Task directions: Scan the following material for the string "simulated" and copy each line in which it appears.

Material to process:
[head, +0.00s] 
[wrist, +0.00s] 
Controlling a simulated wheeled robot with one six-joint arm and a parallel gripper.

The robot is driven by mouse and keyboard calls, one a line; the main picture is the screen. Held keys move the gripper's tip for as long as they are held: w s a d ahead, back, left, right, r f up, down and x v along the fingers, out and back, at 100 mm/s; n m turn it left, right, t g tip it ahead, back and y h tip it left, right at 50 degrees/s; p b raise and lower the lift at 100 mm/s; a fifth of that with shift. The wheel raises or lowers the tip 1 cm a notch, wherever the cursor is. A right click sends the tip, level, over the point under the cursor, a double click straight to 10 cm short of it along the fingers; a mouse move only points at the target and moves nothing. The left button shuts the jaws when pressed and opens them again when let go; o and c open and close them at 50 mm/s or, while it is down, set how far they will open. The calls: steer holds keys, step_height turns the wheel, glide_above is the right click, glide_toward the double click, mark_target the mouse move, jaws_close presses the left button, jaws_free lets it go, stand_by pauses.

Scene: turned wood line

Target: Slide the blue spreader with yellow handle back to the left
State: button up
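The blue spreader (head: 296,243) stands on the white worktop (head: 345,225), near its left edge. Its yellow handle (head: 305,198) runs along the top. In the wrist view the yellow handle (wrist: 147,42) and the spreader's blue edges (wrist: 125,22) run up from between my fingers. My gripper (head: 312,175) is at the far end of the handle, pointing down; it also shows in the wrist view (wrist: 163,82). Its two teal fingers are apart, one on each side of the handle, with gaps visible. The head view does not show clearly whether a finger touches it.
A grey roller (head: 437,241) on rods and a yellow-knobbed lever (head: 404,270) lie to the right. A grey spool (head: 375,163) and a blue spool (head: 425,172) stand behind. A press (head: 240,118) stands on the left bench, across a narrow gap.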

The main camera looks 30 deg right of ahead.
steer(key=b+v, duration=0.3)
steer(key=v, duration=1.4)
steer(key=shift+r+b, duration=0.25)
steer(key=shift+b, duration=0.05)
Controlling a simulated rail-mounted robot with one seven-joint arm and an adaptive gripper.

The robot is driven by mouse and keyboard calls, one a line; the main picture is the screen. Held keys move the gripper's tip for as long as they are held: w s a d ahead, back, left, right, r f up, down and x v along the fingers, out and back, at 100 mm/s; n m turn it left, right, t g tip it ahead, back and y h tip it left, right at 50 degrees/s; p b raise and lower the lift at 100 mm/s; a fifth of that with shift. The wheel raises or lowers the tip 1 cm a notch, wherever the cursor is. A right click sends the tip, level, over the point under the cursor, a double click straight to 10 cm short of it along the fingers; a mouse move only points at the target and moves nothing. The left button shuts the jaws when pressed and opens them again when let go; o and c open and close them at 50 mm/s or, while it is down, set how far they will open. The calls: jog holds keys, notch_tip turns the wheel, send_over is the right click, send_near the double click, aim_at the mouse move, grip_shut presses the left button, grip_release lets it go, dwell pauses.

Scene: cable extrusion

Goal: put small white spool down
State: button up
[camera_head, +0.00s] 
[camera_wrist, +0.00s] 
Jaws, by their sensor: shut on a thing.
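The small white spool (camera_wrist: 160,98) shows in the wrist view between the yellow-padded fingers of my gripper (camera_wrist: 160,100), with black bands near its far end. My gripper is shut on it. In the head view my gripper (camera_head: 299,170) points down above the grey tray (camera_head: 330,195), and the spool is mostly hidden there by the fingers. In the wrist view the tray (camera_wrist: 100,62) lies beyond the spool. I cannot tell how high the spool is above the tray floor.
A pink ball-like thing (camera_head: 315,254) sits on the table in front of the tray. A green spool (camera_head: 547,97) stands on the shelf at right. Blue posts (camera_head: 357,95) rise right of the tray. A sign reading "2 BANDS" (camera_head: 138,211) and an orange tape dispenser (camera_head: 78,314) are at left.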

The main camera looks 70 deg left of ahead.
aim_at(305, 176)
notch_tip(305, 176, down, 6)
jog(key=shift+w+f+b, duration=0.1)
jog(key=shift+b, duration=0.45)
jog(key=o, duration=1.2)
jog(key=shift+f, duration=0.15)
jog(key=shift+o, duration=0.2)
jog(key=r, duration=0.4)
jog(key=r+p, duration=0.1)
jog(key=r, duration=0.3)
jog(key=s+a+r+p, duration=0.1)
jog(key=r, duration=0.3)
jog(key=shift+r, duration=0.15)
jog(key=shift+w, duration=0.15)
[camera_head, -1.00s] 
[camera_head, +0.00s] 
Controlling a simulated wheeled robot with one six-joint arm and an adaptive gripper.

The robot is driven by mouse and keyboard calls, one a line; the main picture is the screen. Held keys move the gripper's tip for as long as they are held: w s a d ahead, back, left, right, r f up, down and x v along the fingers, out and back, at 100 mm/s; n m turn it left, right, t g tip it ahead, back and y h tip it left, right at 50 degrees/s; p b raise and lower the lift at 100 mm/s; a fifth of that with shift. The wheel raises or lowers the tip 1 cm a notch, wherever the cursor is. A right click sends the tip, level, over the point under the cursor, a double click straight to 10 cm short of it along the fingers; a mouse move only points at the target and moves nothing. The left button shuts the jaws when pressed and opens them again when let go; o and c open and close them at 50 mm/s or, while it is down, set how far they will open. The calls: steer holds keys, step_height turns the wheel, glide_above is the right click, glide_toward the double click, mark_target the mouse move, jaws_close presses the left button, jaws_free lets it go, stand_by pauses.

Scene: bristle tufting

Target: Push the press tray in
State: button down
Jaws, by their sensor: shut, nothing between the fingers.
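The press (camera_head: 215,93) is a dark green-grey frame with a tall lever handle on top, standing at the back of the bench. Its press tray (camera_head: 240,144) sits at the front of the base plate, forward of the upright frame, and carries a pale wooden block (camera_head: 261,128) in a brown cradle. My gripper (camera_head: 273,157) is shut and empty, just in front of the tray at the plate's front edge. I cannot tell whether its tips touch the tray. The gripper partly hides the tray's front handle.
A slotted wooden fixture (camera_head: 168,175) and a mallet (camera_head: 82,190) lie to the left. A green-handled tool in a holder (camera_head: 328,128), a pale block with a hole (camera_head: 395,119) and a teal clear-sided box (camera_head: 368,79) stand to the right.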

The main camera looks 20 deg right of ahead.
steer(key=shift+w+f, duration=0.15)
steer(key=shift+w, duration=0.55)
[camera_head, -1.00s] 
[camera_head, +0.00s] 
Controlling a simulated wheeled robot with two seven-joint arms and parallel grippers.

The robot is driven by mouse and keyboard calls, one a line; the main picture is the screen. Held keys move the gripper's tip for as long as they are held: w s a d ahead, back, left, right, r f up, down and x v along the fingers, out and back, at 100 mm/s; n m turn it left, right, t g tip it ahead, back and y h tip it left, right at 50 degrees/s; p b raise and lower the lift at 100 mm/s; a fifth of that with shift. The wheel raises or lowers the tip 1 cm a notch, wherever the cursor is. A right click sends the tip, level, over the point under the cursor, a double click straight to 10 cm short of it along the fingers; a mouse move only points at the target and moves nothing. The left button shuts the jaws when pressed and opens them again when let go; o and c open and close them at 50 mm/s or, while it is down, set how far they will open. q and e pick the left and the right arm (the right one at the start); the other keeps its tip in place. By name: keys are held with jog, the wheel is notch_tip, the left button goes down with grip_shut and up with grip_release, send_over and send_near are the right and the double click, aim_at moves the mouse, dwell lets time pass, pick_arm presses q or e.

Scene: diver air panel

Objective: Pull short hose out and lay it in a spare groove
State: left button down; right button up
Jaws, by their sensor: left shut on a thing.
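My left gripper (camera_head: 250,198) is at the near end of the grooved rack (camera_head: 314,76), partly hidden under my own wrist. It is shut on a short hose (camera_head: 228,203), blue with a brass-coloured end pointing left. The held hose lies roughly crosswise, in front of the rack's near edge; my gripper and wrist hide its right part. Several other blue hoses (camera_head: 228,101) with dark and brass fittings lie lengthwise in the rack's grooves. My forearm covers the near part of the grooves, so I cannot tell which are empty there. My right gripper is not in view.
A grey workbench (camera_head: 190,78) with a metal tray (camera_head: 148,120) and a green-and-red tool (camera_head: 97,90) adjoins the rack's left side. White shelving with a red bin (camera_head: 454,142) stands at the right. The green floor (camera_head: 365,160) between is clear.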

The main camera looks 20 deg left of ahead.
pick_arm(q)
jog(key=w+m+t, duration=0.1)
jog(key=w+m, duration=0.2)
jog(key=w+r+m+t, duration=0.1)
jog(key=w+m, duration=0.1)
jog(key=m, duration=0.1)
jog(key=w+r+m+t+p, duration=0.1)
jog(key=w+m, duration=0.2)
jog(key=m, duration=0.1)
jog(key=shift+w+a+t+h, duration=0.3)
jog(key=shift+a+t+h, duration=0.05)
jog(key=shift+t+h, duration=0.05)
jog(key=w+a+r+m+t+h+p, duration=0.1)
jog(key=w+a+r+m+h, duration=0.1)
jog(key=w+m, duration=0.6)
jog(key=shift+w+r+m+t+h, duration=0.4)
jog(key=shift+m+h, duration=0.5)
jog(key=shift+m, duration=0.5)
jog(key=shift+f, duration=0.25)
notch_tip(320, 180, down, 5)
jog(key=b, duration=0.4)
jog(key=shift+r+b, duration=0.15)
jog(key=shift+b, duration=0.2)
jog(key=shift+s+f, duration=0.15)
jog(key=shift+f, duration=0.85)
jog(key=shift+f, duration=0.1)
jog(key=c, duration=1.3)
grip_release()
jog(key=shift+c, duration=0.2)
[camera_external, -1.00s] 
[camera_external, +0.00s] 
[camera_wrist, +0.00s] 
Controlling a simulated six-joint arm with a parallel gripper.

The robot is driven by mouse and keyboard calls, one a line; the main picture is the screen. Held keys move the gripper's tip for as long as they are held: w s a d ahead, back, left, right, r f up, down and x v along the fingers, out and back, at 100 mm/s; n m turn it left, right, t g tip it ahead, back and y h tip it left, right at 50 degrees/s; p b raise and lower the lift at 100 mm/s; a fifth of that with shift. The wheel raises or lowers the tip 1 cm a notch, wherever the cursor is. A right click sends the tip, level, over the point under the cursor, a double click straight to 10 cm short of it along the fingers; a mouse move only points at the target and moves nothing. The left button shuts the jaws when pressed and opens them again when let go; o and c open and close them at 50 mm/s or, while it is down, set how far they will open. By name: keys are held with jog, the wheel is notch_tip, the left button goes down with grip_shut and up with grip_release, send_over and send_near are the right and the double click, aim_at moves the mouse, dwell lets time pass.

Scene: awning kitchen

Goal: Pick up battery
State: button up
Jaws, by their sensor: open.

The solution:
Controlling a simulated wheeled robot with one six-joint arm and a parallel gripper.
Controlling a simulated rail-mounted robot with one seven-joint arm and an adaptive gripper.
Controlling a simulated wheeled robot with one six-joint arm and an adaptive gripper.
Controlling a simulated wheeled robot with two seven-joint arms and parallel grippers.
Controlling a simulated six-joint arm with a parallel gripper.

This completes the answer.